By Giles Muhame / chimpreports.com
Rwanda Defence Forces (RDF) has warned the country will not allow future bombings of its territory from the Democratic Republic of Congo
“Rwandans should know first of all that those issues are being discussed in diplomatic circles, but if they persist, the Rwandan Army will protect its sovereignty,” said Rwanda Defence Forces (RDF) spokesperson, Brigadier General Joseph Nzabamwita on Thursday evening.
“All these are FARDC’s acts of provocations. They have to stop or we will act in defense of our sovereignty and the safety of our people,” he added.
“There was no fighting near the border so these bombings from areas controlled by FARDC were aimed at provoking us to retaliate. They have to stop.”
Nzabamwita made the remarks during the tour of areas in Busasama Sector, Rubavu District that were bombed by militants in the area under the control of DRC troops – FARDC and UN peacekeeping mission, MONUSCO on July 15.
Defence Attachés from France, Belgium, US and Tanzania Embassies and one diplomat from the German Embassy accredited in Kigali and journalists were taken to a tour of the bombed sites.
“Further facts prove that the two bombs were shelled on Rwanda territory from BM 21 located at Carriere, in Mugunga 12 kms from Goma,” Nzabamwita said.
“The BM 21 is manned by gunners of 41 Commando Bn of Col Didier, Commando Bde commanded by Col Mamadou Ndala. The Commando Bde is collocated with MONUSCO.”
Nzabamwita further noted: “It should be recalled that in November 2012, FARDC fired on Rwanda territory 15 bombs killing innocent civilians and MONUSCO was silent and defending them even when DRC apologized for firing at Rubavu, saying it was undisciplined officers that fired without orders.”
Tensions hit peak levels on Wednesday after MONUSCO “rejected allegations of ‘deliberate bombings’ of Rwanda territory that would have originated from DRC.”
Rwanda revealed photos of shells following the bombings, before warning the peacekeeping mission that its actions are fueling tensions in the region.
“The gratuitous denial by MONUSCO, without prior investigations constitutes a dangerous pattern. This is not the first time MONUSCO is denying verifiable attacks on Rwanda territory,” said Rwanda in a statement issued Wednesday evening.

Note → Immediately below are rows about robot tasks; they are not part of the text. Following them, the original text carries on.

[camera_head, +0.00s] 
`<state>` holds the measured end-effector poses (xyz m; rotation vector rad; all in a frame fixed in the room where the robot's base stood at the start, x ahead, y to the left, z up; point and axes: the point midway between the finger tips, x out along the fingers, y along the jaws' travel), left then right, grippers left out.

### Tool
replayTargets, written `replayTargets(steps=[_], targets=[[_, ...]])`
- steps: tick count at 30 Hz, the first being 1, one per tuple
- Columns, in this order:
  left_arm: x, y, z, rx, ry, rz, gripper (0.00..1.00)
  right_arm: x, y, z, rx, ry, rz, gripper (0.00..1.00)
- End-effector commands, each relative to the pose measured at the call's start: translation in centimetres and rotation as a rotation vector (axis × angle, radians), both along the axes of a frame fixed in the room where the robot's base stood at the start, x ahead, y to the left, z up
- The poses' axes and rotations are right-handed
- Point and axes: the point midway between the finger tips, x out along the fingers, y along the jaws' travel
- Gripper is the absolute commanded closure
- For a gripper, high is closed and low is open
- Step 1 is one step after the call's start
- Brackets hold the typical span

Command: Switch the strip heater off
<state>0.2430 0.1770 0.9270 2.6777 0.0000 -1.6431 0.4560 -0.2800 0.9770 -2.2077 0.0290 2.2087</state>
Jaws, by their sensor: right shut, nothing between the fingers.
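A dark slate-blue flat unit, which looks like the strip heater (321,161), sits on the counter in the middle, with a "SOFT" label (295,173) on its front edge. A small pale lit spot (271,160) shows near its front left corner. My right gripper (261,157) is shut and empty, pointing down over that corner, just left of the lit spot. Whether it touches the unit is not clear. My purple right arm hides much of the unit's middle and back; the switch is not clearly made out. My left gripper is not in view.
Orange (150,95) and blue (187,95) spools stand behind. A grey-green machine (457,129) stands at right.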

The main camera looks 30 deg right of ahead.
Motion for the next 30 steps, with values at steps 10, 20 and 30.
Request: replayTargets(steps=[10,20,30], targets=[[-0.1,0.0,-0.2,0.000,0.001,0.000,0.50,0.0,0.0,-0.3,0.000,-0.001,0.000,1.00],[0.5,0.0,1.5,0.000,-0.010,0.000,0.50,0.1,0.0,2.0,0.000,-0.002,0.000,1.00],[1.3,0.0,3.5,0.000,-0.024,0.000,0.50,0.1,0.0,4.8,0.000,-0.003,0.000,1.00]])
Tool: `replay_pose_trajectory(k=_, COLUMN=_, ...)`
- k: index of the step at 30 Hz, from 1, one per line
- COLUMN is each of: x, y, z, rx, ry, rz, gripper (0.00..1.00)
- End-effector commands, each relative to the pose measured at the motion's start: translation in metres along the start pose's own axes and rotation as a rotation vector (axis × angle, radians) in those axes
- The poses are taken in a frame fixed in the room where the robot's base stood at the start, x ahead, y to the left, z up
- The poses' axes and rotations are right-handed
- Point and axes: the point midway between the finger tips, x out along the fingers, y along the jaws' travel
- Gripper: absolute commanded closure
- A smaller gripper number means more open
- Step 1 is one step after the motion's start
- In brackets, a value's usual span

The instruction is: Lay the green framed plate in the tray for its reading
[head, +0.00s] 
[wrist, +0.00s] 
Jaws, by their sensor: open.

The bombing was verified by Expanded Joint Verification Mechanism (EJVM)
“It is a fact that MONUSCO deploys in Goma areas where the bombs came from. MONUSCO is collocated with FARDC,” the statement added.
Rwanda’s relations with DRC have lately been deteriorating over the armed insurgency in the eastern part of the war-torn country. There are counter accusations between the two countries of backing each other’s rebel groups.
Observers argue that by providing sanctuary and logistics to FDLR, a Rwandan militia that draws its militants and leaders from perpetrators of the Rwanda genocide in which one million people were slaughtered in 1994; Kinshasha is not only stoking tensions but also cultivating a ground for a regional war.
Several UN reports have accused DRC of conniving with FDLR to carry out attacks inside Rwanda, allegations the international body corroborated with unquestionable evidence.
Rwanda denies backing M23 as alleged by UN, saying a war across its border is more of harm than good since it affects its tourism potential. There is general consensus among observers that DRC can only be stable if it extended state authority to the entire country.
The operations of FDLR and Uganda rebel group ADF in Congo have since been described by President Yoweri Museveni as a “terrorism conservation project.” Speaking at a press conference in June, US President Barrack Obama said DRC leader Joseph Kabila should “do more” on extending state authority to eastern Congo considering that the conflict over mineral resources has cost hundreds of lives and pushed thousands of refugees into deplorable conditions in refugee camps in neighbouring countries of Rwanda and Uganda.
“President Kabila inside of Congo has to do more and better when it comes to dealing with the DRC’s capacity on security issues and delivery of services,” said Obama. “And that’s very important, because if there’s a continuing vacuum there, then that vacuum sometimes gets filled by actors that don’t have the best interests of Congo at heart,” he added.